> [PROBLEM DESCRIPTION] From the line that contains "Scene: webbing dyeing" down to the last line of the data below, restate every line word for word, skipping any images.

> [DATA EXTRACT]
++++++++++

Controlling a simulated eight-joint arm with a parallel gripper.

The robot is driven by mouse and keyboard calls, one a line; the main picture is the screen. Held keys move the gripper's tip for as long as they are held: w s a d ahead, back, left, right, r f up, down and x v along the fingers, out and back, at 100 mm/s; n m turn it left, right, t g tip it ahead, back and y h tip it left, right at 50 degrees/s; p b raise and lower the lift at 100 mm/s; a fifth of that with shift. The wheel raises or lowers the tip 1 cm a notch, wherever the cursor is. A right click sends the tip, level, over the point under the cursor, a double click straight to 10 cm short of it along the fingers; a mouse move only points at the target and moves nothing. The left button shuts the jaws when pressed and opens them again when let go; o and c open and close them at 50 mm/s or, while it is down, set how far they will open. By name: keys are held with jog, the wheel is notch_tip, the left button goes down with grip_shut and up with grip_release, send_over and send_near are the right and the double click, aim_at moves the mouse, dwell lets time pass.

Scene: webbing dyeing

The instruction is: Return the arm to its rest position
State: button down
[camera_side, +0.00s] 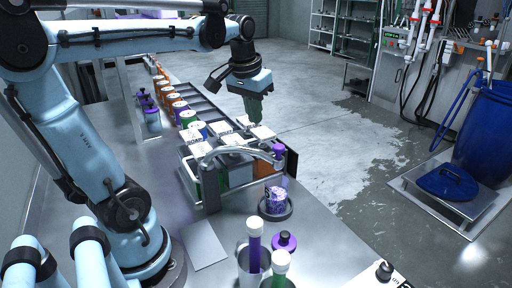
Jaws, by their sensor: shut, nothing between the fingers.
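My arm reaches from the lower left across the top of the picture. My gripper (254,112) points down above the far end of a rack of boxes. Its green fingers are together with nothing between them. It appears above or just behind the white-topped boxes (262,132); whether it touches any of them I cannot tell.
A metal rack (212,200) holds the boxes. A purple-patterned cup (275,200) stands in a dark round holder beside it. Orange and white jars (173,103) line the back left.

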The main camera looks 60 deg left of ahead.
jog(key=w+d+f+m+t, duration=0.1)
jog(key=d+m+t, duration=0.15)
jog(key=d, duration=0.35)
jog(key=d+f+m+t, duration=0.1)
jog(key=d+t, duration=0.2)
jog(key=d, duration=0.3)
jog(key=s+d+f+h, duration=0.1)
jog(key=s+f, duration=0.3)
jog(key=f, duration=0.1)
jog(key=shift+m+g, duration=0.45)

++++++++++

> [TASK OUTPUT]
Scene: webbing dyeing

The instruction is: Return the arm to its rest position
State: button down
[camera_side, +0.00s] 
Jaws, by their sensor: shut, nothing between the fingers.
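My arm reaches from the lower left across the top of the picture. My gripper (254,112) points down above the far end of a rack of boxes. Its green fingers are together with nothing between them. It appears above or just behind the white-topped boxes (262,132); whether it touches any of them I cannot tell.
A metal rack (212,200) holds the boxes. A purple-patterned cup (275,200) stands in a dark round holder beside it. Orange and white jars (173,103) line the back left.

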The main camera looks 60 deg left of ahead.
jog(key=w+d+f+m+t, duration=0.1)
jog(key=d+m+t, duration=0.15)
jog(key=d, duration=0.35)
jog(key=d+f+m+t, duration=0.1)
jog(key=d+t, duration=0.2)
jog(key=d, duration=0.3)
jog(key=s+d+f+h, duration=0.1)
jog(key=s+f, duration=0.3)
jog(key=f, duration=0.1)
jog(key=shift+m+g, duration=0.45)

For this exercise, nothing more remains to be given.